Apologies if this turns out not to be a new topic, but, trying to edit through OS X.5.8 with Audacity 2.0.3 with material on .aiff files recently recorded into Audacity 1.13 500 miles away, where I am not online and can’t easily update on a Mac OS X.5.1, not online, I find that 2.0.3. claims that the files “do not seem to be” .aiff. However Finder and the quick look feature on OS X.5.8 have no difficulty in regarding them as .aiff. There are time-consuming ways round this, but they are made mandatory by the refusal of OS X.5.8 in their case to open them in anything but Audacity 2.0.3,( - including Amadeus which quits if it is offered them , and Sound Studio, which doesn’t recognise them at all) where they are simply rejected.

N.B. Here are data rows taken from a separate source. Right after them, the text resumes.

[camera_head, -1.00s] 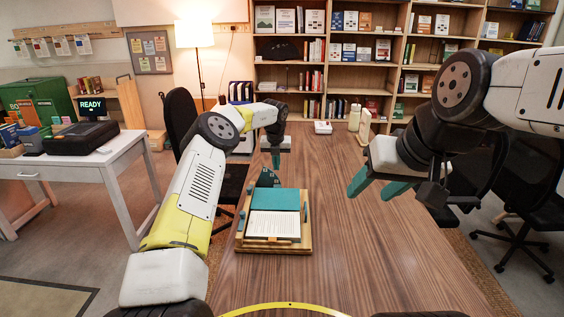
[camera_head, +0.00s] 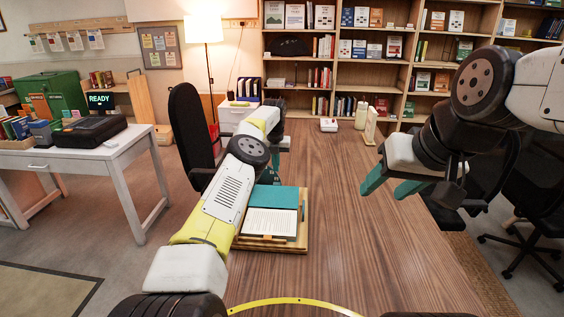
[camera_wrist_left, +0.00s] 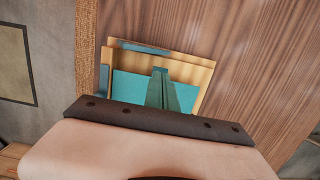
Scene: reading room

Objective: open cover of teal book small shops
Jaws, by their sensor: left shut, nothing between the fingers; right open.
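The teal book (camera_head: 288,198) lies on a wooden stand (camera_head: 302,240) on the table. A printed white page (camera_head: 270,222) faces up on its near side, with a flat teal panel beyond it. A darker teal piece with pale marks shows at the far edge, partly hidden by my left arm; I cannot read a title. My left gripper (camera_head: 277,162) is beyond the book, fingers pointing down. In the left wrist view its shut fingers (camera_wrist_left: 161,75) overlie a teal surface (camera_wrist_left: 128,86); contact cannot be told. My right gripper (camera_head: 388,189) is open, empty, above the table's right side.
The brown table (camera_head: 345,200) is clear to the right of the stand. A black chair (camera_head: 192,135) is close to the left edge. A white side table (camera_head: 90,152) stands further left.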

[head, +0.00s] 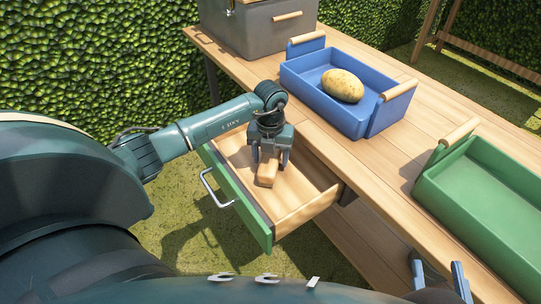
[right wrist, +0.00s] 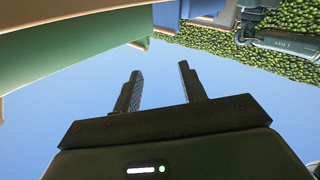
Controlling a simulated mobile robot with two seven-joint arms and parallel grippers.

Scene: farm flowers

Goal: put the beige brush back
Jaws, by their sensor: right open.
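The beige brush (head: 267,174) is a small wooden block shape in the open drawer area in the head view. My left gripper (head: 269,160) points down over the drawer (head: 307,190), with its fingers on either side of the brush's upper part. I cannot tell whether the fingers press on the brush, or whether the brush touches the drawer floor. The drawer has a green front and a metal handle. My right gripper (head: 438,277) is open and empty at the lower right in the head view. Its parted fingers also show in the right wrist view (right wrist: 160,90).
A blue tray (head: 318,101) with a potato-like object (head: 342,86) stands on the wooden table (head: 393,155). A green tray (head: 490,205) is at the right, near my right gripper. A grey box (head: 247,35) stands at the far end. Hedges lie behind.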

I don’t know whether this is a Mac problem or an Audacity problem, but since the interface is clearly not what it should be I’m putting this problem forward as potentially at least an Audacity one.
I’m having trouble following this, so I’ll summarize what I think you’re saying and you can tell me if I’m right or wrong:
The original AIF files were created using Audacity 1.3.13 (certainly not 1.13, which does not exist), using a different computer than the one your are now trying to edit them on.
With OS X 10.5.8 (you wrote “X.5.8”), QuickLook correctly opens and plays the files.
Both Amadeus and Sound Studio reject the files on the 10.5.8 computer.
What is the size of the files? There is a chance that someone merely changed the extension of a .aup file to .aiff.
Thanks, but the somebody who changed the .aup files would have had to be me, and it wasn’t. I think this has actually turned out to be a Mac problem, which apparently transferred some at least of my external hard drive content - possibly just the portable ones with the .aiff material which was giving trouble on Audacity - to the Trash. Only the presence of a locked file on the desktop - which had not travelled 500 miles, but had stayed put there - stopped me innocently emptying the trash, and even that file wasn’t shown on the trash list. It just generated a refusal to empty the trash and a warning message. The only other that signifier was that the path indicators in Finder for the affected files began the path with the Trash icon. So I restarted the Mac, and the aiff problem vanished. The Trash icon stopped appearing in the Finder file paths. I’d like to know what caused it, but at least I now know one cure if it happens again. Thanks again for the help.